Sunday, May 24, 2009

Widmer Case Illustrates Dual System of Justice

When former Bearcats coach Andy Kennedy was arrested late last year, I argued that the manner in which the case was proceeding was an excellent demonstration of justice for sale in America:  in other words, people in the criminal justice system often get exactly as much justice as they can afford.

To an extent, the Ryan Widmer case also serves as a stark example of our dual system of justice.  Leave aside the pre-trial and trial proceedings.  Widmer was able to afford high-priced private counsel, as well as a nationally-known forensics expert.  (Indigent defendants only get access to such experts when the court approves it, and then must sometimes demonstrate to the court a "need" for such experts.)  Forget all that, for the moment.  Focus instead on what's happened since Widmer's conviction.

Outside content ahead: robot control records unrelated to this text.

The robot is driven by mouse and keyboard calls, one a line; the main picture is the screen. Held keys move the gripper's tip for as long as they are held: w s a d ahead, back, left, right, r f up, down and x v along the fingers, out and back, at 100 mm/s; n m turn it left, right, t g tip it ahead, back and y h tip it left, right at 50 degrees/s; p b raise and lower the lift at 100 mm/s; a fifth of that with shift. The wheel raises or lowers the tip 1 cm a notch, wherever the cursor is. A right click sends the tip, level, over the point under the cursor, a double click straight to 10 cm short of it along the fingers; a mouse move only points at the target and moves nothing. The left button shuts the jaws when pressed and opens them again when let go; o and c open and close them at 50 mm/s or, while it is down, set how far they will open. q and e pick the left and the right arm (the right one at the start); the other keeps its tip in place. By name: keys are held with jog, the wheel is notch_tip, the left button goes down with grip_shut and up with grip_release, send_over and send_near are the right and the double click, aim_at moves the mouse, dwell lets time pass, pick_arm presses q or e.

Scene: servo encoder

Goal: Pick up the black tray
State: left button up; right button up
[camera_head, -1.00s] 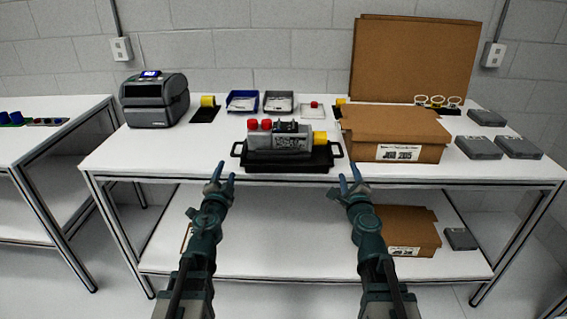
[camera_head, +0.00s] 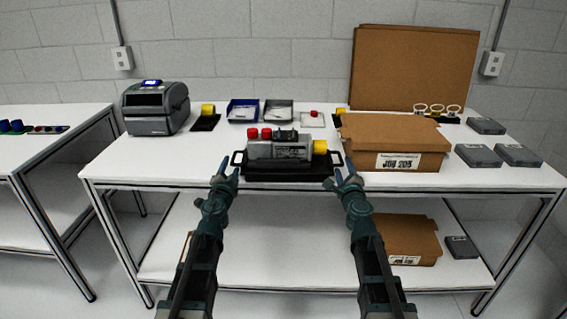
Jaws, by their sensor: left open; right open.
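The black tray (camera_head: 262,178) lies near the front edge of the white table, with a handle at each end. A grey servo motor (camera_head: 285,150) with two red caps and a yellow end sits on it. My left gripper (camera_head: 226,170) is open at the tray's left handle (camera_head: 237,160). My right gripper (camera_head: 343,171) is open at the right handle (camera_head: 350,162). I cannot tell whether either gripper touches its handle.
A cardboard box (camera_head: 392,137) stands close to the tray's right. A label printer (camera_head: 155,107) is at the back left. Blue (camera_head: 243,110) and dark (camera_head: 278,110) bins stand behind the tray. Grey boxes (camera_head: 518,155) lie at the right. The table (camera_head: 150,160) is clear left of the tray.

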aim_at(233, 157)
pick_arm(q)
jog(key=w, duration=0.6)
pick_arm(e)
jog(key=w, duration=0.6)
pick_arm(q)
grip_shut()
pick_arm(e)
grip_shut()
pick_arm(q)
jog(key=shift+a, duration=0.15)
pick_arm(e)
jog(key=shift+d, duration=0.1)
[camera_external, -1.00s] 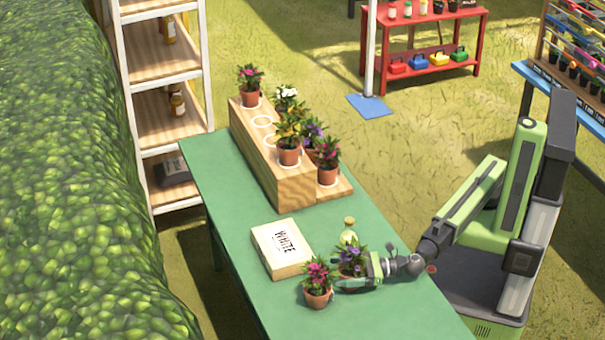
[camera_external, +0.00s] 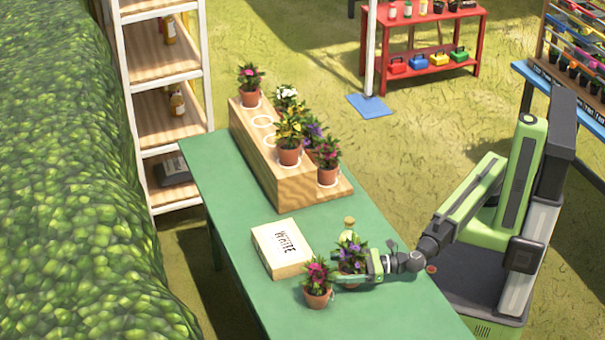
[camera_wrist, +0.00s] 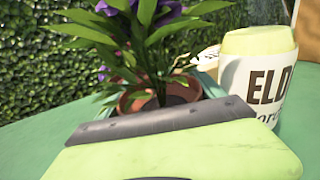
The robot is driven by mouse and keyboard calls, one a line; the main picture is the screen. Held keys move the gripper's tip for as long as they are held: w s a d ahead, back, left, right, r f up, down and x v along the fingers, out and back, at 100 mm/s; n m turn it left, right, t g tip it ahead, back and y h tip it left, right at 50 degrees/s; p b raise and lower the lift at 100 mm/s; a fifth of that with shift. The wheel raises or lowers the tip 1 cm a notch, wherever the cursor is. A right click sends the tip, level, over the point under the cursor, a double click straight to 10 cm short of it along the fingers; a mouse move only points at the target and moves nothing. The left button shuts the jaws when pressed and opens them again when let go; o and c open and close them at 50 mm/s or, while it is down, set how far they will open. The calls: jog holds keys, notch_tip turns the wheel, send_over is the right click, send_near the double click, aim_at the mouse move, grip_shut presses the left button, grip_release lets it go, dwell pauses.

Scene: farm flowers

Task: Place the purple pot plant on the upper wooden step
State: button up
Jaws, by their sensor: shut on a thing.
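The purple pot plant (camera_external: 352,250) is at the near part of the green table, and my gripper (camera_external: 362,277) is shut on its pot. The upper wooden step (camera_external: 290,186) is farther back on the table. It holds a pink-flowered plant (camera_external: 250,84) at its far end and a yellow-flowered plant (camera_external: 289,140) nearer, with empty white rings between them.
A pink-flowered plant (camera_external: 317,283) stands close left of the held plant. A white-labelled box (camera_external: 282,249) lies between it and the steps. A bottle (camera_wrist: 262,85) stands close behind the held plant. The lower step (camera_external: 334,190) carries white, purple and pink plants.

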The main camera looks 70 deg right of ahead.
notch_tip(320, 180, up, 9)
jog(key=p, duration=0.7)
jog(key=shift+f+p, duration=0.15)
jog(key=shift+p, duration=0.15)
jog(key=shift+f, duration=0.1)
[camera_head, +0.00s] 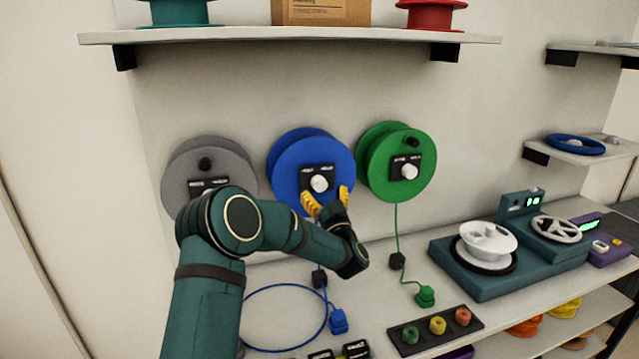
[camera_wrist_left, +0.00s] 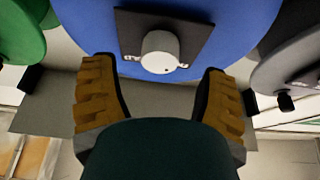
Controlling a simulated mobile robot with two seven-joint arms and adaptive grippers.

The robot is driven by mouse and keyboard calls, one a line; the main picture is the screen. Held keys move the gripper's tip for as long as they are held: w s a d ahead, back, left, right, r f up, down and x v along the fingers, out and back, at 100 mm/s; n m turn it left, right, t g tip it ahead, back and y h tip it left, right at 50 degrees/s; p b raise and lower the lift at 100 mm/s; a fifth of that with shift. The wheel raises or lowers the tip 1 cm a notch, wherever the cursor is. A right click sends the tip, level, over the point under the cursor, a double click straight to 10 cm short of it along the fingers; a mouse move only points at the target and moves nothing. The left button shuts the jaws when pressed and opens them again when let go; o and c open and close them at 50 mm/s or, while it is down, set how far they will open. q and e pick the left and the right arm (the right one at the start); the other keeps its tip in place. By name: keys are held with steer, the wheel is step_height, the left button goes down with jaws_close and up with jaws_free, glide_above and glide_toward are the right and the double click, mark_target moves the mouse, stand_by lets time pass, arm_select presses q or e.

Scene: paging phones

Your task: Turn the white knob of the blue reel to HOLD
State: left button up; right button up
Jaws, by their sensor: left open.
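The blue reel (camera_head: 290,165) is mounted on the wall between a grey and a green reel. Its white knob (camera_head: 319,183) sits on a black plate (camera_head: 308,173) with small white lettering, too small to read surely. My left gripper (camera_head: 325,198) is open, its yellow fingers just below the knob. In the left wrist view the white knob (camera_wrist_left: 160,52) lies ahead of the gap between the open fingers (camera_wrist_left: 160,85), on the blue reel (camera_wrist_left: 90,20). The fingers do not appear to touch it. Which way the knob points is unclear. My right gripper is not in view.
The grey reel (camera_head: 180,170) and green reel (camera_head: 375,165) flank the blue one closely. A shelf (camera_head: 290,36) runs above. Below, the bench holds a blue cable (camera_head: 262,290), a tray (camera_head: 415,335) of coloured pieces and a teal device (camera_head: 470,275) at right.

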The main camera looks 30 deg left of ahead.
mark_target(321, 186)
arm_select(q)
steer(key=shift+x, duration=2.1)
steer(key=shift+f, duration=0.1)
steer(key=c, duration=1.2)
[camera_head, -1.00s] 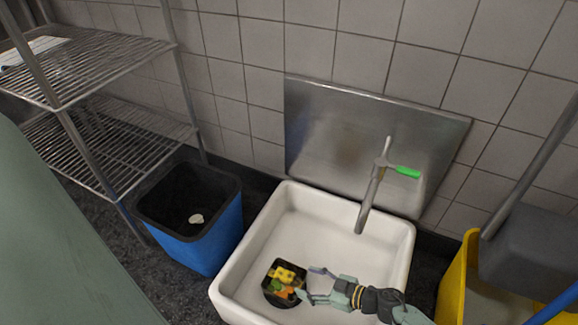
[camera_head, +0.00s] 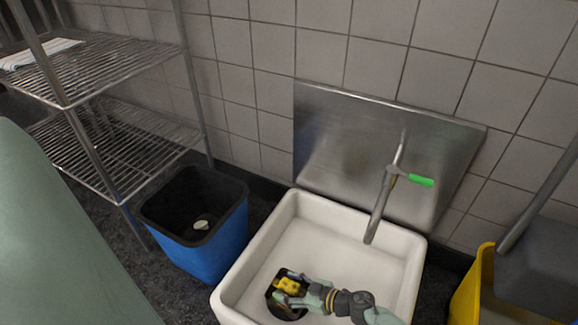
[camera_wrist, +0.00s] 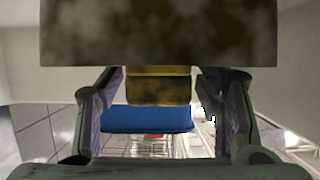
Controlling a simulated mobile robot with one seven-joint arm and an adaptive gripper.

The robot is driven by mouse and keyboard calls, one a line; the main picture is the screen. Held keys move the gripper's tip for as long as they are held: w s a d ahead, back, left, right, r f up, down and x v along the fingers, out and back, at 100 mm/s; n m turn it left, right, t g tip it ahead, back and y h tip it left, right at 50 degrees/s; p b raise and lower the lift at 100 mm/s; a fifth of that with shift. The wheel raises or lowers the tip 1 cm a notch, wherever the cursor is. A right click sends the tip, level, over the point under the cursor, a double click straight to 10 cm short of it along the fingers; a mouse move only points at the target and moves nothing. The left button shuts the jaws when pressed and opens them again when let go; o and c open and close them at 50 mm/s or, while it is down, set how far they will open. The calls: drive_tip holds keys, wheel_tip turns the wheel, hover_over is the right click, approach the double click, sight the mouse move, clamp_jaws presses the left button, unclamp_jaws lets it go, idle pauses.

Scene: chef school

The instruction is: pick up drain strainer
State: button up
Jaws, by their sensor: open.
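The drain strainer (camera_head: 290,313) is a small black holder with yellow bits at its top, sitting in the white sink (camera_head: 335,240). My gripper (camera_head: 287,289) is low in the sink, over the strainer, with its fingers around the yellow part (camera_head: 291,284). In the wrist view, my gripper (camera_wrist: 160,92) has its two fingers apart, one on each side of a yellow block (camera_wrist: 158,86). Gaps show between block and fingers. My gripper hides much of the strainer in the head view.
A tap (camera_head: 379,205) with a green handle rises at the sink's back, before a metal splash plate (camera_head: 350,140). A blue bin (camera_head: 215,245) and wire shelves (camera_head: 115,150) stand left. A yellow bucket (camera_head: 470,295) stands right.

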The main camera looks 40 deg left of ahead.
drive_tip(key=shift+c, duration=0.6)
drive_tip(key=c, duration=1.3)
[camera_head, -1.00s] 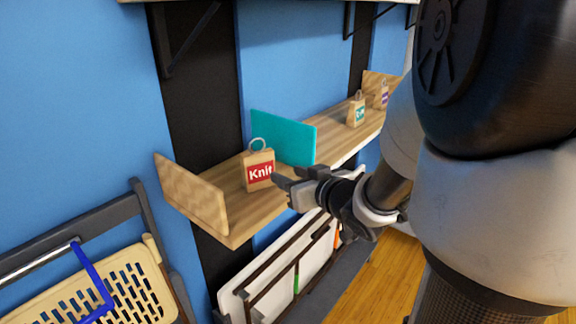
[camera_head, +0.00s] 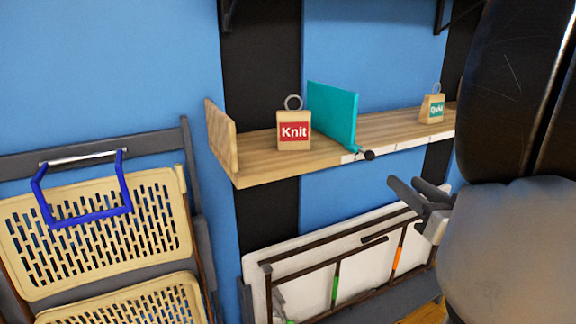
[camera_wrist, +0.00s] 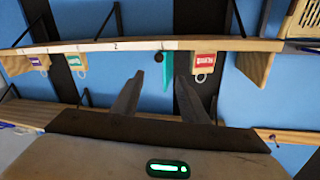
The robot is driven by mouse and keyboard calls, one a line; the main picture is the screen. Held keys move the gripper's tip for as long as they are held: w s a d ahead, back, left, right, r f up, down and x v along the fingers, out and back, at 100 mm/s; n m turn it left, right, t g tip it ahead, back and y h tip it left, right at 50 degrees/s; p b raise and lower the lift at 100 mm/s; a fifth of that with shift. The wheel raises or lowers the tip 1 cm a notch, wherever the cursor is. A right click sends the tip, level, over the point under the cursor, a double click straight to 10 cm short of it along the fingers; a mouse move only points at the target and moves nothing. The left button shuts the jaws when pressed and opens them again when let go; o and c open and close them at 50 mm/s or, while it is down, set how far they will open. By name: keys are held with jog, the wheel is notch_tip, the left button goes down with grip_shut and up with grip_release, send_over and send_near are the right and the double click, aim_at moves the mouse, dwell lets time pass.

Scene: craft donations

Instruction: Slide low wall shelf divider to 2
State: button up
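The low wall shelf (camera_head: 375,133) is a wooden board with a pale scale strip along its front edge. The teal divider (camera_head: 333,112) stands upright on it, with a small dark knob (camera_head: 369,155) at its front lower corner. In the wrist view the divider (camera_wrist: 168,72) appears upside down, its knob (camera_wrist: 159,57) beside the strip, to the right of the mark 2 (camera_wrist: 115,46). My gripper (camera_head: 408,199) is open and empty, in front of and below the shelf, apart from the divider. In the wrist view its fingers (camera_wrist: 160,97) are spread below the knob.
A wooden block with a red Knit label (camera_head: 294,131) stands left of the divider. A block with a teal label (camera_head: 433,106) stands to its right. Folding chairs (camera_head: 95,225) lean at the left, and a white folded item (camera_head: 340,255) is below the shelf.

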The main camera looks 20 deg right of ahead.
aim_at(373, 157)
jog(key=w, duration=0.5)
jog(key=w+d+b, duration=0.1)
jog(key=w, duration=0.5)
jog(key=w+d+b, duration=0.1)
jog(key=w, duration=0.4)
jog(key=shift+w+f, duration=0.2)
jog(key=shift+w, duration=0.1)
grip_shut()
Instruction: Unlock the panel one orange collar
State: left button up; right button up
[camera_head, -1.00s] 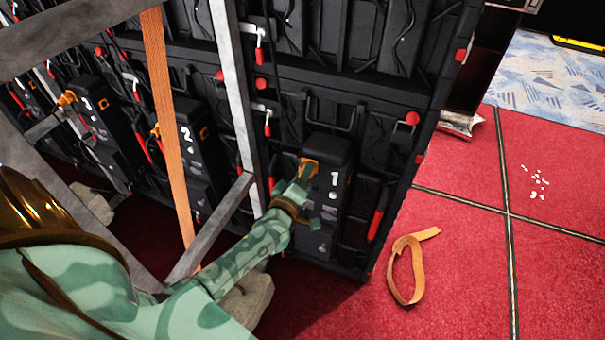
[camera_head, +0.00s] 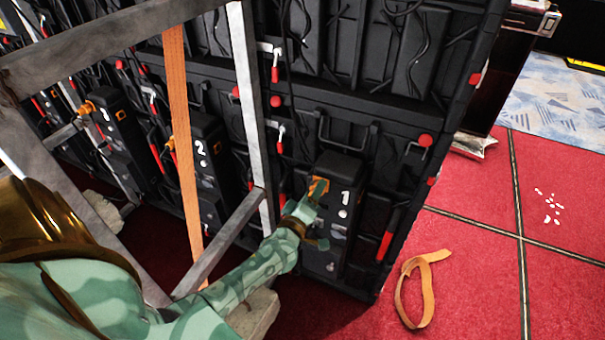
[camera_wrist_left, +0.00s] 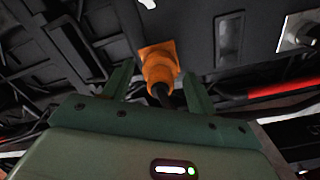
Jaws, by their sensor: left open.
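The black box marked 1 (camera_head: 349,185) stands on the back of the video wall's lower right panel. Its orange collar (camera_head: 319,184) sits at the box's upper left and also shows in the left wrist view (camera_wrist_left: 158,63), with a black cable coming out of it toward my palm. My left gripper (camera_head: 310,203) is at the collar. In the left wrist view its two green fingers (camera_wrist_left: 158,82) stand apart, one on each side of the collar and cable, with gaps visible. Whether either finger touches the collar I cannot tell. My right gripper is not in view.
Boxes marked 2 (camera_head: 207,150) and others stand to the left with their own orange collars. Grey metal struts (camera_head: 252,110) and an orange strap (camera_head: 182,130) cross left of my forearm. A loose orange strap (camera_head: 418,285) lies on the open red floor (camera_head: 470,260).

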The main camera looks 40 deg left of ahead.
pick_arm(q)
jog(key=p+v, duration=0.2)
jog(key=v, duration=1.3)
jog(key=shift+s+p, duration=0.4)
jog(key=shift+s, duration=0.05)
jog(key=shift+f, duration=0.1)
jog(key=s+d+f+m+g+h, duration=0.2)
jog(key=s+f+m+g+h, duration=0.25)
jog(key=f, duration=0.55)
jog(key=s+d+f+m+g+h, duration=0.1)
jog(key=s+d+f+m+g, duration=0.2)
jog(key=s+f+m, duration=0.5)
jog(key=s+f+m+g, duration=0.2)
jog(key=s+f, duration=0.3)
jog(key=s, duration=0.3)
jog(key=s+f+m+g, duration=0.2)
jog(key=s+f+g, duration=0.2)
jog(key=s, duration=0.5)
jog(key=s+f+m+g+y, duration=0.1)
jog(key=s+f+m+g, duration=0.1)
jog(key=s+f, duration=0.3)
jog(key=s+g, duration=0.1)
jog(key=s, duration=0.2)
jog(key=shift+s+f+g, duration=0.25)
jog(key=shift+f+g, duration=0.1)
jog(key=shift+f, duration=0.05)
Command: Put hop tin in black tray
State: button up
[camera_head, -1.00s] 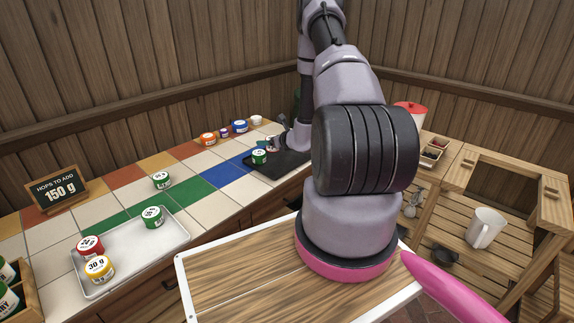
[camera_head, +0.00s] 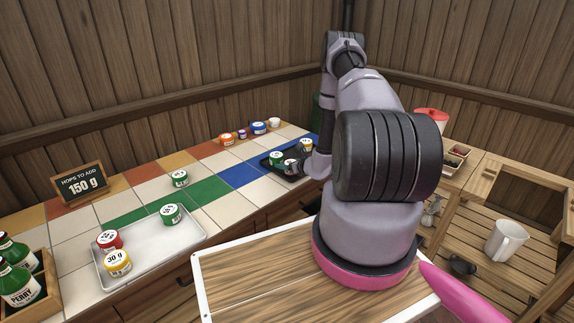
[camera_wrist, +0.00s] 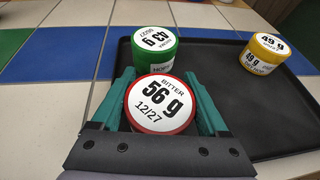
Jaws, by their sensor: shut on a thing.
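My gripper (camera_wrist: 165,108) is shut on a red tin (camera_wrist: 160,110) with a white lid reading "BITTER 56 g". The tin is upright between the fingers, at the near left part of the black tray (camera_wrist: 225,95). I cannot tell whether its base touches the tray. A green tin (camera_wrist: 154,48) stands just beyond it, and a yellow tin (camera_wrist: 264,55) stands farther right on the tray. In the head view, the black tray (camera_head: 268,165) is at the counter's far right, with the red tin (camera_head: 290,166), green tin (camera_head: 276,158) and yellow tin (camera_head: 306,145) close together.
A silver tray (camera_head: 150,258) holds red (camera_head: 109,241), yellow (camera_head: 118,263) and green (camera_head: 172,214) tins. Another green tin (camera_head: 180,178) stands on the tiles. Several small containers (camera_head: 258,128) line the back. A sign (camera_head: 80,185) reads "HOPS TO ADD 150 g". A bottle crate (camera_head: 40,290) is at left.

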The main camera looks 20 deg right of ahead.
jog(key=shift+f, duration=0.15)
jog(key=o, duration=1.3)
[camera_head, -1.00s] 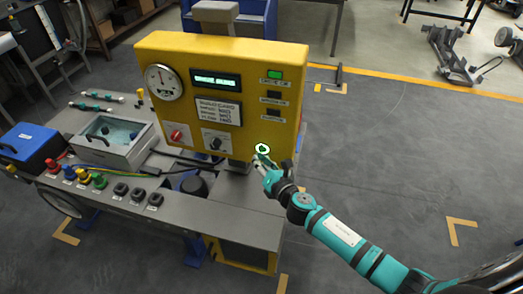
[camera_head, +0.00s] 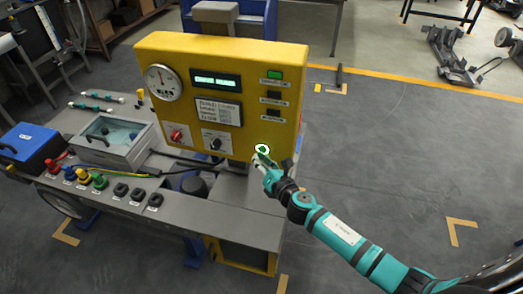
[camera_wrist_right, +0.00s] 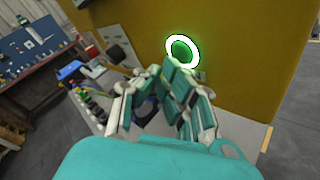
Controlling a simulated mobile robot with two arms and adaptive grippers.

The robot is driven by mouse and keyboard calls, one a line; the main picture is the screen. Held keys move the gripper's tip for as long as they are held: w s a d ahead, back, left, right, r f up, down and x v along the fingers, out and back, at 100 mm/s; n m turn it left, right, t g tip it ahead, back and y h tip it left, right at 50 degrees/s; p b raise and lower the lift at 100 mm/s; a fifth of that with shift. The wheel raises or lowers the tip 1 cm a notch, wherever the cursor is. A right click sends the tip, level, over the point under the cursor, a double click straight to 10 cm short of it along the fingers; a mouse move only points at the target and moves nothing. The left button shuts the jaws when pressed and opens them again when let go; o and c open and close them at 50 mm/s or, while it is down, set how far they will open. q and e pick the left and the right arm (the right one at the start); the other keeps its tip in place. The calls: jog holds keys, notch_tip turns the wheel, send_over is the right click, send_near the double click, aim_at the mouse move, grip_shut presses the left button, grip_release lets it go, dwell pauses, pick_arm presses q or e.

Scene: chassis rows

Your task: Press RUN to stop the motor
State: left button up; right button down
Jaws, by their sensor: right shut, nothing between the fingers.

Look at recent events.  The press coverage has been extraordinarily sympathetic to Widmer, who is now a convicted murderer.  (It helps, perhaps, that Sarah's family seems to have no interest in engaging the media.)  Hundreds have attended a candlelight vigil to "support" Ryan.  One expects, of course, Ryan's family and close friends to be heartbroken and moved to action by the verdict.  But people who have no discernible connection to Widmer and who certainly didn't sit through the trial or read the transcript are publicly lamenting the verdict as well.  What's more, before the ink was even dry on the verdict form, two high-powered appellate attorneys (including the director of the Ohio Innocence Project) had signed on to the defense team.

If Widmer weren't so upper-middle class, young, attractive, and white, would we see this outpouring of support for him?  I certainly don't mean to make race the sole factor here, as this is probably driven at least as much, if not more, by economic and social class.  (No one showed any sympathy a few years ago for Liz Carroll, although there was evidence that of the three involved in her foster-son's death, she was the least culpable yet received the harshest result; Liz was poor and white.)  And I don't mean to question the appellate attorneys' motives (OIP has been a tremendous force for reversing wrongful convictions in its few years of existence, and the other attorney involved devotes a significant portion of his practice to indigent criminal appeals).   But would the media coverage have been quite so favorable if the alleged murderer were poor or black (or both)?  Would the injustice of the conviction even showed up on the community's radar screen?

I have no idea whether Ryan Widmer murdered his wife.  I didn't sit through the trial and didn't read a transcript of it.  I'm bothered by the revelation of juror experimentation.  But the case leaves me wishing that the State was subject to such scrutiny in all criminal cases, not just the ones where the defendant is a young, affluent, white suburbanite.